Em 27/11/24, o INPI atualizou seu Manual de Marcas, permitindo o registro de slogans como marcas. Essa mudança, antes restrita, beneficia pedidos pendentes e históricos.

quinta-feira, 23 de janeiro de 2025

Atualizado em 24 de janeiro de 2025 13:27

No dia 27/11/24, o INPI - Instituto Nacional da Propriedade Industrial publicou a atualização do Manual de Marcas1, por meio da qual o INPI passou a aceitar pedidos de registro de marca que contenham expressões de propaganda (slogans). O novo entendimento beneficiará pedidos de registro que ainda estejam sob análise, mesmo que depositados anteriormente à atualização do Manual2

Contexto histórico

A lei 5.772/71 - anterior à LPI - Lei da Propriedade Industrial 9.279/96 -, dispunha, de forma clara, que o registro de elementos de propaganda era possível em praticamente todos os cenários, desde que o depositante exercesse atividade lícita3. As vedações ao registro eram pontuais, com as hipóteses de indeferimento dispostas no art. 76 da lei4

Com a substituição do código pela LPI, ficou estabelecido, pelo inciso VII do art. 124, que não seria registrável como marca "sinal ou expressão empregada apenas como meio de propaganda"

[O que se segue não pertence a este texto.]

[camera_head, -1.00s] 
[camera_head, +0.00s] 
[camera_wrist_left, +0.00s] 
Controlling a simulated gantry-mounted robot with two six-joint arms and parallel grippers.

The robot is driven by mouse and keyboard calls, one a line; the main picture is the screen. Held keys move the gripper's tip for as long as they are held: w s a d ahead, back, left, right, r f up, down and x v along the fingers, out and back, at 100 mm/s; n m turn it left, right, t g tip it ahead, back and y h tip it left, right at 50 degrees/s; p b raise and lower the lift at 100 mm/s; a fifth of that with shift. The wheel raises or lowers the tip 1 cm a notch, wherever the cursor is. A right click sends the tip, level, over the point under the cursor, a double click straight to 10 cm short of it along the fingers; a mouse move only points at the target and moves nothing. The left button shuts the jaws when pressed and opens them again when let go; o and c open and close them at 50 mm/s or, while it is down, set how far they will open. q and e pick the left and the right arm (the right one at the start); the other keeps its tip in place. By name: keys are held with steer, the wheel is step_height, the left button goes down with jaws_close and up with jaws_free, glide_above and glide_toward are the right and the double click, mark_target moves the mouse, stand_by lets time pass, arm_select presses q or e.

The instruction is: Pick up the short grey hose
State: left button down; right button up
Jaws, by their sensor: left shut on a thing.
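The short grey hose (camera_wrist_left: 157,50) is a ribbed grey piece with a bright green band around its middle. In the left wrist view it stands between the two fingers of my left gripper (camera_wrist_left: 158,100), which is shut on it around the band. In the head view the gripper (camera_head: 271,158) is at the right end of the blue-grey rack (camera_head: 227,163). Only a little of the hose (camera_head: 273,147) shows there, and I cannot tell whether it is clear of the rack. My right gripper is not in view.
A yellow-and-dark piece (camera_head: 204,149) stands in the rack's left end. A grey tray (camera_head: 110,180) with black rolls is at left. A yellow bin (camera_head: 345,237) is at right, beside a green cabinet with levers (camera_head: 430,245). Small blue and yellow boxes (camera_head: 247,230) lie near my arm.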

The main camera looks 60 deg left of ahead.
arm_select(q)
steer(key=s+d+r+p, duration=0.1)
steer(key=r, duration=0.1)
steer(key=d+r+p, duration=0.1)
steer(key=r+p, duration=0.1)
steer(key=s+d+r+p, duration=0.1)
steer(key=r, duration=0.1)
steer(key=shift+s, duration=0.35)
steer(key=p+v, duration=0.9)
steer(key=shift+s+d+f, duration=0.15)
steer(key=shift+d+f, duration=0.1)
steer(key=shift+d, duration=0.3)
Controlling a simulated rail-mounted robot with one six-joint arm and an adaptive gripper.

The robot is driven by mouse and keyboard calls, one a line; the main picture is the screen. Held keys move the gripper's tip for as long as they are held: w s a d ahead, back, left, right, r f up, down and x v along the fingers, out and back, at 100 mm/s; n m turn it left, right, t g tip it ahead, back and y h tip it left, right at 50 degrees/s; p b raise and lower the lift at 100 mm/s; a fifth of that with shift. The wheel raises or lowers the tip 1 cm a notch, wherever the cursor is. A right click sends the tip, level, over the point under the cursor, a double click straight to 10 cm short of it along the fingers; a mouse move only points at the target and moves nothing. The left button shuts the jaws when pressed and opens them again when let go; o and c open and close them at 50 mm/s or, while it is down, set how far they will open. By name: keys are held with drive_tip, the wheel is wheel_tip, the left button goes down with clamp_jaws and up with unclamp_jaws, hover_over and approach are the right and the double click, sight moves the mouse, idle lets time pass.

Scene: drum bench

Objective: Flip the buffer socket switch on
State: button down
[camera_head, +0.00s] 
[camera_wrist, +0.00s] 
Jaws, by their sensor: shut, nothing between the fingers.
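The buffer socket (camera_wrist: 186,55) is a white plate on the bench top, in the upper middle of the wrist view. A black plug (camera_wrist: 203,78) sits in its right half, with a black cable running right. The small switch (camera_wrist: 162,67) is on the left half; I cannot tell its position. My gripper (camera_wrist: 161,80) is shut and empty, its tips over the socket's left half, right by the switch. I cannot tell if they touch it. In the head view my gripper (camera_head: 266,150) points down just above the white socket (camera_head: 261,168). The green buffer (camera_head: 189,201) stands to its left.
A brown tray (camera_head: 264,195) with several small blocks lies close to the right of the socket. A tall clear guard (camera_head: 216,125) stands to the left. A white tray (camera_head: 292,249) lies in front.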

Apesar da mudança legislativa não ter proibido o registro de marca contendo slogan, essa possibilidade foi restringida e passou a ter caráter discricionário, de forma que ficou a cargo da entidade competente a conceder o registro - O INPI - interpretar a norma e determinar se o sinal era, ou não, empregado apenas como meio de propaganda e, portanto, passível de registro. 

Entendimento do INPI anterior a outubro de 2024

Em conformidade com a flexibilidade prevista no art. 15 do Acordo TRIPs - Agreement on Trade-related Aspects of Intellectual Property Rights5, que permite aos países signatários estabelecerem critérios próprios para a concessão ou recusa do registro de marcas, o INPI firmou entendimento no sentido de que, em regra, não era possível registrar slogans. A partir de então, o INPI arquivou todos os pedidos de registro que estavam em análise e impossibilitou a renovação dos registros vigentes, seguindo o regramento do art. 233 da LPI6.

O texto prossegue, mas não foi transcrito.